Les animaux n'ont pas de devoirs, certes, mais faut-il pour autant les considérer comme des choses ? Ne peut-on pas faire en sorte qu'ils soient protégés à l'instar des enfants, lesquels ne sont pas responsables de leurs actions mais n'en sont pas moins dotés de droits ? En quels termes, dans quelles limites, pour quelles espèces doit-on le faire ? Ce sont autant de questions qu'il convient de mettre en débat, à la fois politiquement et philosophiquement.

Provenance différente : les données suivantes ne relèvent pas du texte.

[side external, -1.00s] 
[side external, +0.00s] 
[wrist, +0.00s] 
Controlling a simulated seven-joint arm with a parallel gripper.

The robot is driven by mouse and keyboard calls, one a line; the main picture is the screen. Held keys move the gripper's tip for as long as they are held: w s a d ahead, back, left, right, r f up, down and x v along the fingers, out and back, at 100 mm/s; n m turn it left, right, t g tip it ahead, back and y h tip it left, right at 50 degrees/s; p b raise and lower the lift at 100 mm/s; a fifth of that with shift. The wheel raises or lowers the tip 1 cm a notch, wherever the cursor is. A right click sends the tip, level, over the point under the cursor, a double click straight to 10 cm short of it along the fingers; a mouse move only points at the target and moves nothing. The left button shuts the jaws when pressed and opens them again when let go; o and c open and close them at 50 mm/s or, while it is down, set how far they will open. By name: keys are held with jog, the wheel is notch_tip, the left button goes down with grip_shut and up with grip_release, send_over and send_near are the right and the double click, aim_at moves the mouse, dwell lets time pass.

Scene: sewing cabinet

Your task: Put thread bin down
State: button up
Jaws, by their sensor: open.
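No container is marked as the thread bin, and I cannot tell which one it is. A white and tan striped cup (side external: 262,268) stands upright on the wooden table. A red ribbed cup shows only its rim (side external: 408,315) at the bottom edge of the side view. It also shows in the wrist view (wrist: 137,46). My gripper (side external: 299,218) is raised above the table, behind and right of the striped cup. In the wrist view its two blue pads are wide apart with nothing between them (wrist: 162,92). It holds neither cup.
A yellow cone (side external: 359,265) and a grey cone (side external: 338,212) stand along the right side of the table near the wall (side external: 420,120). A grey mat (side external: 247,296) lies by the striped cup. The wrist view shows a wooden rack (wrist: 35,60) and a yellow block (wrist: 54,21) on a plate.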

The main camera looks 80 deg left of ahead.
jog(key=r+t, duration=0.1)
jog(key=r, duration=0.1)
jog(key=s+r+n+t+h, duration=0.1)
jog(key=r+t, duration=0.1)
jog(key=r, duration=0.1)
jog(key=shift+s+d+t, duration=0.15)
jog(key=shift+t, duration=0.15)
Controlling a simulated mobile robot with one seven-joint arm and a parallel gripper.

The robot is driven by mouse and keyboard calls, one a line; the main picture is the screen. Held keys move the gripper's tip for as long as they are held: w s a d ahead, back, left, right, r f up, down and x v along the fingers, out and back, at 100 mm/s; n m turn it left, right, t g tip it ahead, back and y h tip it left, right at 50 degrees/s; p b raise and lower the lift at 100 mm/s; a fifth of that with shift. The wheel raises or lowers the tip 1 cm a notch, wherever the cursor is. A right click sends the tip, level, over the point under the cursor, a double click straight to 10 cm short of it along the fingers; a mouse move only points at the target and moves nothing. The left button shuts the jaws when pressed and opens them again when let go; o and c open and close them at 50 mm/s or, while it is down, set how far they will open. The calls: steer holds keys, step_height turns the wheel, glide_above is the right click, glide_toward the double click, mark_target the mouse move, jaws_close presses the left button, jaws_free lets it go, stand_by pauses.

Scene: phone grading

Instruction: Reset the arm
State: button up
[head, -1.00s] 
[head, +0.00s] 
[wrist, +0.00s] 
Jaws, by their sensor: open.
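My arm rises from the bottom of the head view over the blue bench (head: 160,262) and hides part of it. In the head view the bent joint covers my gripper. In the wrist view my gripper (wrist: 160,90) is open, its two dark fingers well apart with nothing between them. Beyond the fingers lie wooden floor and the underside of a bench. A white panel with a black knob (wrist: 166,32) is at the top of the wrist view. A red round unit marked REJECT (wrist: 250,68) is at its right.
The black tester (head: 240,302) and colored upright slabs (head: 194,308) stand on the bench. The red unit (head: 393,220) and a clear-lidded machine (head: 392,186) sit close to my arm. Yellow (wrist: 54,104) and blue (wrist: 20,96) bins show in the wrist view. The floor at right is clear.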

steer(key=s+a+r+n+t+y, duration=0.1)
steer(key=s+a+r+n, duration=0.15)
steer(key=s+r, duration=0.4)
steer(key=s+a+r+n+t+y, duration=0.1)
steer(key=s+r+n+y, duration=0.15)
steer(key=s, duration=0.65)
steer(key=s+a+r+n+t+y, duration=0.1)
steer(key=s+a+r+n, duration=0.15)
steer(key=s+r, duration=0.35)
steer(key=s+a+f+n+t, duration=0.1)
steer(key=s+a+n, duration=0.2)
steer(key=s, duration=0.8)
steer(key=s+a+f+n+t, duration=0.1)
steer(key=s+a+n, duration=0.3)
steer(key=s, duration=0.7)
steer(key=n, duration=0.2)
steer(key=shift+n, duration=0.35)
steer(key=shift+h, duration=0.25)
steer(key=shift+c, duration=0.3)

Nous pourrions ainsi nous démarquer de la vision de Kant, selon qui les animaux, ne possédant pas la capacité de réclamer quoi que ce soit faute de raison, ne sauraient se voir accorder des droits.

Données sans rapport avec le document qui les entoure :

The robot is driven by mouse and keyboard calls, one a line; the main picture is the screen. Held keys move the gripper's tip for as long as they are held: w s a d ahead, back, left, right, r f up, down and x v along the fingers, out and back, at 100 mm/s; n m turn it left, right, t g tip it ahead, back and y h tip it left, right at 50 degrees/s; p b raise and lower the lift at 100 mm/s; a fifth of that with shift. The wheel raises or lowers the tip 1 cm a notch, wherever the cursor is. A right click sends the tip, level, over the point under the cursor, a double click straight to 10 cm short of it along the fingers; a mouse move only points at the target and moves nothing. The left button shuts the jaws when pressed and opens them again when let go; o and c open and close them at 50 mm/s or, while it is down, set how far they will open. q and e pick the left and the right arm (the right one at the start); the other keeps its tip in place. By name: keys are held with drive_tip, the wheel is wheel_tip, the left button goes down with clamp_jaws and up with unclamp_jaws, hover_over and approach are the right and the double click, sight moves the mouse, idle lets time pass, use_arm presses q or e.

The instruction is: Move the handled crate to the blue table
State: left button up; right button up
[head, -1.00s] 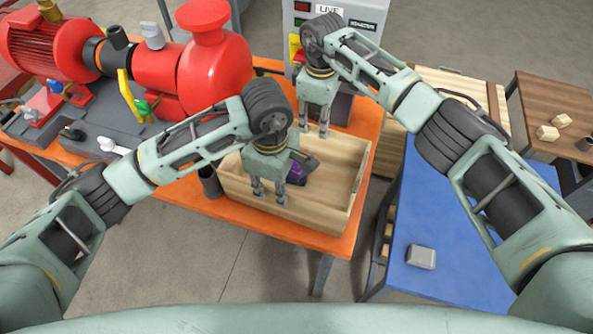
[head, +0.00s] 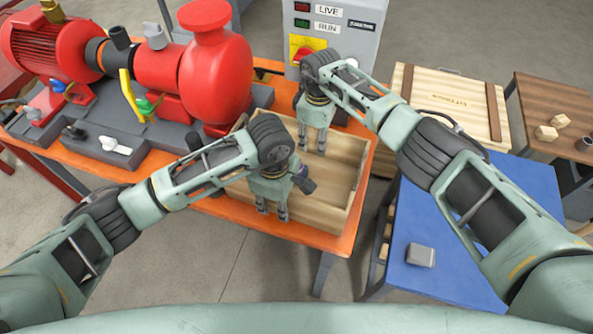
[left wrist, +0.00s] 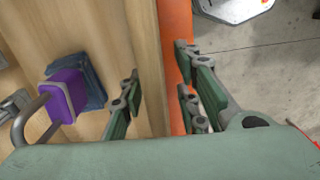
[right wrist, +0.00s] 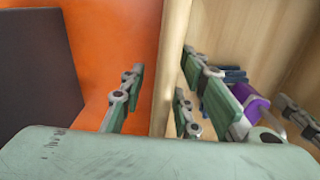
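The handled crate is an open light-wood box (head: 322,228) on the orange table (head: 335,244). My left gripper (head: 272,211) is open at its near long wall, which shows between the fingers in the left wrist view (left wrist: 152,80). My right gripper (head: 312,147) is open at its far long wall, which lies between the fingers in the right wrist view (right wrist: 168,75). I cannot tell whether the fingers touch the walls. The crate's handles are not clearly seen. The blue table (head: 415,212) stands to the right, lower than the orange one.
A purple padlock (left wrist: 66,92) and other small items lie in the crate. A grey block (head: 420,255) sits on the blue table's near part. The red pump (head: 213,75) is left of the crate, a control cabinet (head: 345,45) behind. A lidded wooden crate (head: 450,100) stands behind the blue table.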

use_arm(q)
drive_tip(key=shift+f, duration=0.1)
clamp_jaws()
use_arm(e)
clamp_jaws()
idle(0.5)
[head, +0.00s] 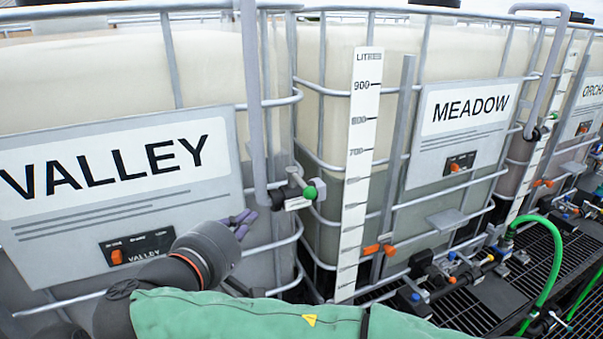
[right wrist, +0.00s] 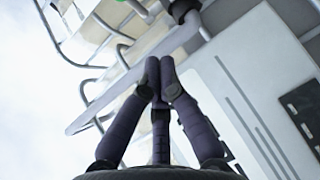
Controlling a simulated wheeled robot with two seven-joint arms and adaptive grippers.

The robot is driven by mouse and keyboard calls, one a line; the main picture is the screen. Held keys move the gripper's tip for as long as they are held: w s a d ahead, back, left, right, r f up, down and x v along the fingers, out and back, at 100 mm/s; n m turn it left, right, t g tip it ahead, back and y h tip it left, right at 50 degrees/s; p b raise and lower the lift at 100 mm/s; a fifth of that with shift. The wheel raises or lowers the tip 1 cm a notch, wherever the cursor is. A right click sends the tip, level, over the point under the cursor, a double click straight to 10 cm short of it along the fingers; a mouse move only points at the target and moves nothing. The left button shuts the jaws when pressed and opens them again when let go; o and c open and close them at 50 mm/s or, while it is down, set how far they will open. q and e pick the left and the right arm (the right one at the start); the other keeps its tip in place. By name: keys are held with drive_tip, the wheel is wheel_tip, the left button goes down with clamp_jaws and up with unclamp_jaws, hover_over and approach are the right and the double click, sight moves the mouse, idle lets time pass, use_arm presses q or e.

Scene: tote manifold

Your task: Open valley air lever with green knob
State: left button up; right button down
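The VALLEY air lever is a small grey fitting on the pipe beside the VALLEY tote, with a round green knob (head: 311,192) on its right side. In the head view my right gripper (head: 243,220) is left of and slightly below the knob, apart from it, in front of the VALLEY tote's right side. In the right wrist view its purple fingers (right wrist: 160,75) come together at the tips with nothing between them. A dark fitting with a bit of green shows at that view's top edge, partly cut off. My left gripper is in neither view.
The VALLEY sign (head: 205,125) and its orange-switch panel (head: 138,245) are left of my gripper. A white litre scale (head: 360,150) stands right of the knob, before the MEADOW tote. Grey cage bars surround the totes. Pipes and a green hose (head: 555,262) are at lower right.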

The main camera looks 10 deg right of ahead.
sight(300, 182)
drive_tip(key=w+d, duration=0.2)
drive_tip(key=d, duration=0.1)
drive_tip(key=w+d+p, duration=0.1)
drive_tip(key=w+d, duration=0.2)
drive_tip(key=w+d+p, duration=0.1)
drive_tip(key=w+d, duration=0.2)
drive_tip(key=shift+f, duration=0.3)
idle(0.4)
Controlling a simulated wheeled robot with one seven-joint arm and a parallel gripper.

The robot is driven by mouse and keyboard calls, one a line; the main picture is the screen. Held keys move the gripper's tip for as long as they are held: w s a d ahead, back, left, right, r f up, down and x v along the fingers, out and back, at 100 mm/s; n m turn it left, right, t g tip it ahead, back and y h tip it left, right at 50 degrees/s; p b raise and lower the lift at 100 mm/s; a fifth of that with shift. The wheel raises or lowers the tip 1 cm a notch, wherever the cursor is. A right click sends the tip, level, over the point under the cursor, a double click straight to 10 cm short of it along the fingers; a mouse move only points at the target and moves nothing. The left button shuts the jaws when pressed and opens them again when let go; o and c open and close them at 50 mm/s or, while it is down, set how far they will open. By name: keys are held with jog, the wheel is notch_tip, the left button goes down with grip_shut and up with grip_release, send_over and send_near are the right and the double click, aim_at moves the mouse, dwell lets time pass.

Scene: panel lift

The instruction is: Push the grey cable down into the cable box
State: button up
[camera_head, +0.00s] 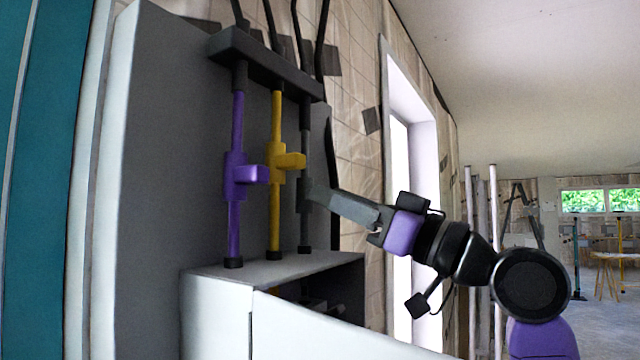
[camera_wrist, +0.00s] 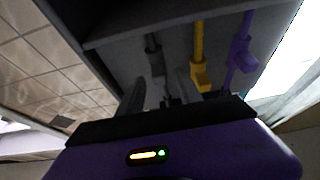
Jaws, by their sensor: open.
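The grey cable (camera_head: 305,145) hangs upright at the right of the row in the head view, from a dark bar down to the top of the cable box (camera_head: 220,300). Its lower end, in a dark collar, meets the box top. My gripper (camera_head: 314,192) is open at the middle of the grey cable, reaching in from the right. In the wrist view the grey cable (camera_wrist: 155,60) runs toward the space between the two fingers of my gripper (camera_wrist: 160,90). Their contact with it is hard to tell, and the middle of the cable is partly hidden.
A yellow cable (camera_head: 276,215) with a side handle stands close left of the grey one, and a purple cable (camera_head: 234,215) with a similar handle stands further left. The dark bar (camera_head: 262,65) spans above them. A grey panel (camera_head: 165,150) is behind; a window (camera_head: 405,160) is to the right.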

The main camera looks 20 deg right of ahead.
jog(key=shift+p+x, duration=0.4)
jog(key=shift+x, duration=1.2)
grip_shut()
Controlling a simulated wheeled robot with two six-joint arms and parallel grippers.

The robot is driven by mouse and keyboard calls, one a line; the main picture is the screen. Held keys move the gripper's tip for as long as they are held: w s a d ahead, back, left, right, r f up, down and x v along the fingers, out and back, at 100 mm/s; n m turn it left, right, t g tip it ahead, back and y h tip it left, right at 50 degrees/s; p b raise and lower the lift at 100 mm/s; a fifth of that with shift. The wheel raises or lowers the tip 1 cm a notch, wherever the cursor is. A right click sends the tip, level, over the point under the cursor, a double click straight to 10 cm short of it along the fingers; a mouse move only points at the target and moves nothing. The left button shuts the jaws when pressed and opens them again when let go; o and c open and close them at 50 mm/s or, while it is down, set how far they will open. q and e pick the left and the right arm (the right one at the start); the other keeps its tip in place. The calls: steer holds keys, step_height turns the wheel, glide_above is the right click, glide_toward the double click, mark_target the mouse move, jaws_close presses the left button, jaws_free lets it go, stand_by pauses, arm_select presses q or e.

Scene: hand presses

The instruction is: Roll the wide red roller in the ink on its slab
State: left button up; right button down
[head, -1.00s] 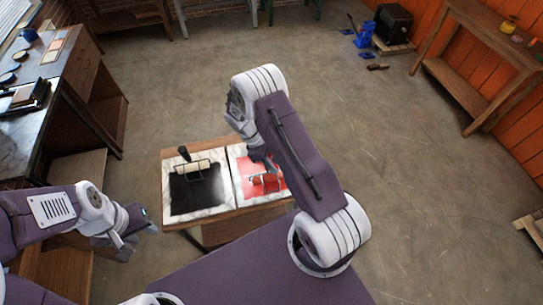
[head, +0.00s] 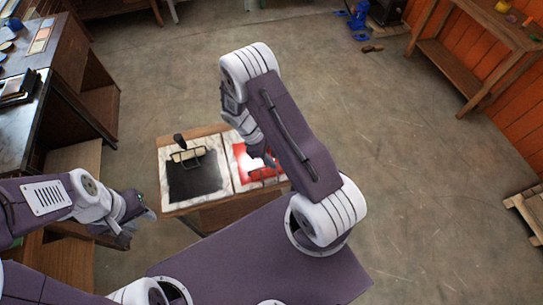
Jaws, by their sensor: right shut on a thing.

Il nous faut maintenant nous soucier des bêtes sans oublier les hommes. Il serait de toute manière difficile de faire autrement, tant les vies des uns et des autres sont intimement liées depuis les origines. Il y a longtemps que les animaux ont façonné la condition humaine, et ce n'est pas en ignorant la souffrance animale que l'on soulage celle des hommes. En témoignent notamment ces études révélant qu'au sein des foyers, la violence exercée sur les animaux cache presque toujours une violence intrafamiliale, et que ceux qui, dans leur enfance, font preuve d'une cruauté sadique envers des animaux, deviennent souvent par la suite des criminels violents.

Comment vivre avec eux ? Le temps est venu d'écrire la suite de l'histoire de la relation entre les hommes et les animaux, et de rouvrir le débat. Respecter les bêtes ne retire aucun droit aux hommes, mais une telle attitude, parce qu'elle élargit notre morale, nous engage clairement à devenir plus humains.